* _TASK DESCRIPTION_: From the line with "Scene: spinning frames" through the final line, transcribe the material below character for character; include no other lines.
MATERIAL PROVIDED start
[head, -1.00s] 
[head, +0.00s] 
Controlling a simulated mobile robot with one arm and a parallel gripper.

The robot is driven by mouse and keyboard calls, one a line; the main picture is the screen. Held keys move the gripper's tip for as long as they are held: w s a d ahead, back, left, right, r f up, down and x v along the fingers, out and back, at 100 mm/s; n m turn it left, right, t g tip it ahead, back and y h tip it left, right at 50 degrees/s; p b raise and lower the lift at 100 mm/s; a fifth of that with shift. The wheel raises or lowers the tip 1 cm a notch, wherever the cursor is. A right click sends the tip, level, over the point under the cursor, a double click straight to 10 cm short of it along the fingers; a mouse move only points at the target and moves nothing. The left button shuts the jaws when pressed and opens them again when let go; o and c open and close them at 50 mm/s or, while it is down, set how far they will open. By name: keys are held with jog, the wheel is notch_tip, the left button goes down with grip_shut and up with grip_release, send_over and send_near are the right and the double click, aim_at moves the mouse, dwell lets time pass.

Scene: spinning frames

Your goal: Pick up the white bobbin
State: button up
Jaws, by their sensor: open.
MATERIAL PROVIDED end
* _RESULT OF THIS EXERCISE_:
Scene: spinning frames

Your goal: Pick up the white bobbin
State: button up
Jaws, by their sensor: open.

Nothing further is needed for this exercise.